The bell rang too quickly and my palms began to sweat, everything felt hot. Stepping out into the hallway I had no idea where to go. All my direction knowledge and keeping my cool froze. I pulled out my Chromebook and looked at its case which had a printout of my schedule on it. These little words and numbers meant nothing to me.

“Do you know where you're going”? A voice asked

“No”. I said relieved

It was my homeroom teacher. She took me to most of my classes.

“Are you coming to school tomorrow”? She asked at the end of the day.

“We’ll see”.

After a week or so a math test came up and I felt scared.My original vision of going back to school was to acclimate and succeed right away.

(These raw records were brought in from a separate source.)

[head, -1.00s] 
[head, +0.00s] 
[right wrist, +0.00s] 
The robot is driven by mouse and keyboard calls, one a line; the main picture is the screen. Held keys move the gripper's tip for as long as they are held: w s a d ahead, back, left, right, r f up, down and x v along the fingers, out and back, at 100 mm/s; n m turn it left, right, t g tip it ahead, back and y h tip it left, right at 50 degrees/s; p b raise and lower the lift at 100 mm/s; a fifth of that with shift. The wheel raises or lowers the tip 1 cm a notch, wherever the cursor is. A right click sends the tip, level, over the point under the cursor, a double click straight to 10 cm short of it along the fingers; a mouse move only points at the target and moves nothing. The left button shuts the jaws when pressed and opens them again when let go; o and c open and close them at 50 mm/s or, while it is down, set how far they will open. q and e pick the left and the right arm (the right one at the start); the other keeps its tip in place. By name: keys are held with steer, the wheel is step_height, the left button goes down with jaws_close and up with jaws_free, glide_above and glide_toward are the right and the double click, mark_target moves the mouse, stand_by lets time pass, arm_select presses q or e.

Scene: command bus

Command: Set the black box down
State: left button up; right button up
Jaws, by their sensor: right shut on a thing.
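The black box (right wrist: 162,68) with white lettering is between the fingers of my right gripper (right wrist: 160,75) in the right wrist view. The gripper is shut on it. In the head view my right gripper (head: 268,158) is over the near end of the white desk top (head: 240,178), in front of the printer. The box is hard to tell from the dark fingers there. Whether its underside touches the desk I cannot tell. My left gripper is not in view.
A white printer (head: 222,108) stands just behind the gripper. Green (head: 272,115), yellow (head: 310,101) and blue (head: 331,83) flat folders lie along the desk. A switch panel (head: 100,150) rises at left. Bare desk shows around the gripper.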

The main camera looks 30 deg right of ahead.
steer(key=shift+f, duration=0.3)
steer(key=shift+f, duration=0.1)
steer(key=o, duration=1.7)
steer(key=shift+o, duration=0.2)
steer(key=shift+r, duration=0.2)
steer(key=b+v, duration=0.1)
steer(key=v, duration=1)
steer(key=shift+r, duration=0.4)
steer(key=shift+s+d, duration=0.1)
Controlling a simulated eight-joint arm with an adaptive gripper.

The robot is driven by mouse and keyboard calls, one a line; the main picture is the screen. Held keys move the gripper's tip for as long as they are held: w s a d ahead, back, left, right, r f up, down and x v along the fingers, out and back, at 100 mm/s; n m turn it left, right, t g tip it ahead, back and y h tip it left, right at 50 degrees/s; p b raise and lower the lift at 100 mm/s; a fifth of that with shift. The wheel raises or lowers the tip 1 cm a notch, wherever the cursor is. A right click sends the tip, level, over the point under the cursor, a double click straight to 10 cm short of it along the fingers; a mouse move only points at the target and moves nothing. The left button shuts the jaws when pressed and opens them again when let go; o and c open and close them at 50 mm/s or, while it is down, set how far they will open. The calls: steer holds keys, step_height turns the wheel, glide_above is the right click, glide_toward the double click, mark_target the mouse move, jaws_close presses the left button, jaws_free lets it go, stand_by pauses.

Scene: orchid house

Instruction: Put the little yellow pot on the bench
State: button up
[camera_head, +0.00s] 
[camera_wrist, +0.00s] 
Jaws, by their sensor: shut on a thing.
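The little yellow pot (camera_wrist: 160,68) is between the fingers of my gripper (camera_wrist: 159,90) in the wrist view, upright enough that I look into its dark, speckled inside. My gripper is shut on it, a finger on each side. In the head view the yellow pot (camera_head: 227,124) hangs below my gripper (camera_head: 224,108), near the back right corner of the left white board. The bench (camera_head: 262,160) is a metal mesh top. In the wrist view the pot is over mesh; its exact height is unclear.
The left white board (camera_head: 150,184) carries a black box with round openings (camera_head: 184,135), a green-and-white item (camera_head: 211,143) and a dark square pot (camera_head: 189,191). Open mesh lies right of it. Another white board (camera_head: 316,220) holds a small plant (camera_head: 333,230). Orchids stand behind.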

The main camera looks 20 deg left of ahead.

That did not happen. My dad’s voice echoed through my head “Don’t worry, you can always retake it”. I began the test thinking that at first but, I couldn’t solve certain problems. My hand shook and pencil moved frequently from the sweat on my hands. I ended up with a two on this test which was “fine”.

Later on in September lockers were distributed. They were new to me so, I did not know how to open them. Because of this, I was late to every class which made school even more difficult.

With time, when I took tests I was able to relax. I could find my way to class easier but, to this day I still have trouble opening my locker. (It does open more regularly now). Throughout my school year I look back and think I can’t believe that I was ever homeschooled because it feels like so long ago. I now know that it was a good and necessary decision to take the stand and go to school.